At the time of writing this article Mr.X has not yet appeared in court. I assume that his plea is likely to be guilty. (Would you have the nerve to say otherwise?) Two accomplices may also face charges on related incidents. Of fences are reported to range from many cases of thefts from vehicles, fraud (using stolen cheque books etc.), and apparently even several break-ins from houses situated in many parts of the country: S.Wales, Essex and Bristol just being a few locations that have seen our "friends" in operation. The police believe they have also connected several thefts from caving cottages in S.Wales over the last few years with the suspect as well!
Many people have already expressed thanks to the three involved that another thief in a limestone area will be brought to justice, once again by cavers. Perhaps as far as a the criminal element in our society is concerned a lesson should perhaps be learned: "Don't treat people engaged in outdoor pursuits as easy prey, one day they will come and get you!" '
People and situations described in this article are purely fictional and any resemblance to any caver alive or drunk are purely unintentional.
The Teddy Bears Picnic
If thieves go down in the woods today,
they're sure of a big surprise.
If thieves go down to the woods today,
they'd better go in disguise.
For every caver that ever there was,
will gather there for certain because,
Todays the day that Croydon gets their justice.

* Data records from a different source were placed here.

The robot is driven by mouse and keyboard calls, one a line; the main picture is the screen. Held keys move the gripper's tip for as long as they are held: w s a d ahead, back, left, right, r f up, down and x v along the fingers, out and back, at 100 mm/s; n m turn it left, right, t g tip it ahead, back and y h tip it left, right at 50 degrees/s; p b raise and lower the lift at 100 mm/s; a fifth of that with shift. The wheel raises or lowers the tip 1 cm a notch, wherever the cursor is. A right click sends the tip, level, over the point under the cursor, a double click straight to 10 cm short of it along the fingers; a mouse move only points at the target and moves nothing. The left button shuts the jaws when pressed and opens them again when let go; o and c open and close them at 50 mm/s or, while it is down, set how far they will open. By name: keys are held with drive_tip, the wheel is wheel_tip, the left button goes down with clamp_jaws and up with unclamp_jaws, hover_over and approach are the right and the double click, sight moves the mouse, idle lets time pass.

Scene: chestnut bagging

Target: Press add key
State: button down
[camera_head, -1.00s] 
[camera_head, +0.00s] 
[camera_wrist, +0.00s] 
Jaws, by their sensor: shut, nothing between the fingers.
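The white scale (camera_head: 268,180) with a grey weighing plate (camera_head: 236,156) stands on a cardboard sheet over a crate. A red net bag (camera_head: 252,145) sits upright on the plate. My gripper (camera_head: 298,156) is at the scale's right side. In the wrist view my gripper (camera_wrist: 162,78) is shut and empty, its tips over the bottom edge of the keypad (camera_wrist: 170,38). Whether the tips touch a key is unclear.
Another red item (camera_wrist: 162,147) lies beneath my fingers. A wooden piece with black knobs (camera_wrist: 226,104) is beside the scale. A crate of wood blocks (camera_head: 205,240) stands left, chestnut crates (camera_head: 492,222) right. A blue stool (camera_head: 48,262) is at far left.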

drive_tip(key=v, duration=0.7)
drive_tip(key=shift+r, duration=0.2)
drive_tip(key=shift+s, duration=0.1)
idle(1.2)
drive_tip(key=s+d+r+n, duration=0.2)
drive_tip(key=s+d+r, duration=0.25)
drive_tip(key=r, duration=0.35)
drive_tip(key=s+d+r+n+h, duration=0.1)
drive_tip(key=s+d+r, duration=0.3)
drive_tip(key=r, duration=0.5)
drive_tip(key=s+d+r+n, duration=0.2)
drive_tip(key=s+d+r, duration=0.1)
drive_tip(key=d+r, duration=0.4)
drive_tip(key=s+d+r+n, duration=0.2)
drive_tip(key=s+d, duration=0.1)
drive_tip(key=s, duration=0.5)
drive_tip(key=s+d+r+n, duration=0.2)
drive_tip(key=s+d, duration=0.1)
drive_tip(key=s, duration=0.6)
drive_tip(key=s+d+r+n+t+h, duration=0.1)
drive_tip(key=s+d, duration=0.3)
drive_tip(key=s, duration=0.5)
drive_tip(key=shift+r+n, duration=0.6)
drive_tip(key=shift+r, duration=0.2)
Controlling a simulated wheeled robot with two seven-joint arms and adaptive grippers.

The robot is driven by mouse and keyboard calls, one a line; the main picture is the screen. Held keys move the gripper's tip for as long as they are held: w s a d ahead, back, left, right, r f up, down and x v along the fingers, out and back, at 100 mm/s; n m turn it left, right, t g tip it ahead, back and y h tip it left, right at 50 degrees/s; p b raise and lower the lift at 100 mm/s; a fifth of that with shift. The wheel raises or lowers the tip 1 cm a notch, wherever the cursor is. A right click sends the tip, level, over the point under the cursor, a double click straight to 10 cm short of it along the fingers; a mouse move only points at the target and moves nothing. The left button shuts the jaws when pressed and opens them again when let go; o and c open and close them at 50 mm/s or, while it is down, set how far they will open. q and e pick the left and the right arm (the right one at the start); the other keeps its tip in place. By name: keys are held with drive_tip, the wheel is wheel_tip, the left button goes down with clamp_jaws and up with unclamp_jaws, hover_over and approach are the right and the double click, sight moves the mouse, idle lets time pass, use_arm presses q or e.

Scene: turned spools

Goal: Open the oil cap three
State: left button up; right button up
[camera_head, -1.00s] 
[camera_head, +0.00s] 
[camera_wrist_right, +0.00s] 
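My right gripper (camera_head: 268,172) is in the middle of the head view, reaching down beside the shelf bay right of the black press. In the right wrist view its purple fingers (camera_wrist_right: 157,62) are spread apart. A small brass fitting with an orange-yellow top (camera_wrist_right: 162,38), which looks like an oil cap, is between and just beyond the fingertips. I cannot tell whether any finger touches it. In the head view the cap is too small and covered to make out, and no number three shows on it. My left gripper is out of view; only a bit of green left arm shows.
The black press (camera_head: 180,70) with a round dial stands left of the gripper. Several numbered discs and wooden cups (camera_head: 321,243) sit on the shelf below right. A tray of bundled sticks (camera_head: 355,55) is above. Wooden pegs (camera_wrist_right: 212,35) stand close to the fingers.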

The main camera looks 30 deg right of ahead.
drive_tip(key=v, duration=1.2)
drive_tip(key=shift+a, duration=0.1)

Every villian who's still free,
is sure of a treat today.
There's lots of marvellous cars to "do",
and wonderful things to steal.
Beneath the trees where speleos see,
they'll hide and peek as long as they please.
Todays the day that Croydon traps their jail-bird.
Nic-nic time for naughty boys.
The cavers are having a lovely time today.
Watch them catch thieves unawares,
And see them chase those who run away.
If you go thieving in the woods today,
you'd better not do it in excess.
Stealing is easy in the woods today,
but it will only cause distress.
For every caver that ever there was,
will gather there for certain because.
Todays the day the car-thieves might get careless.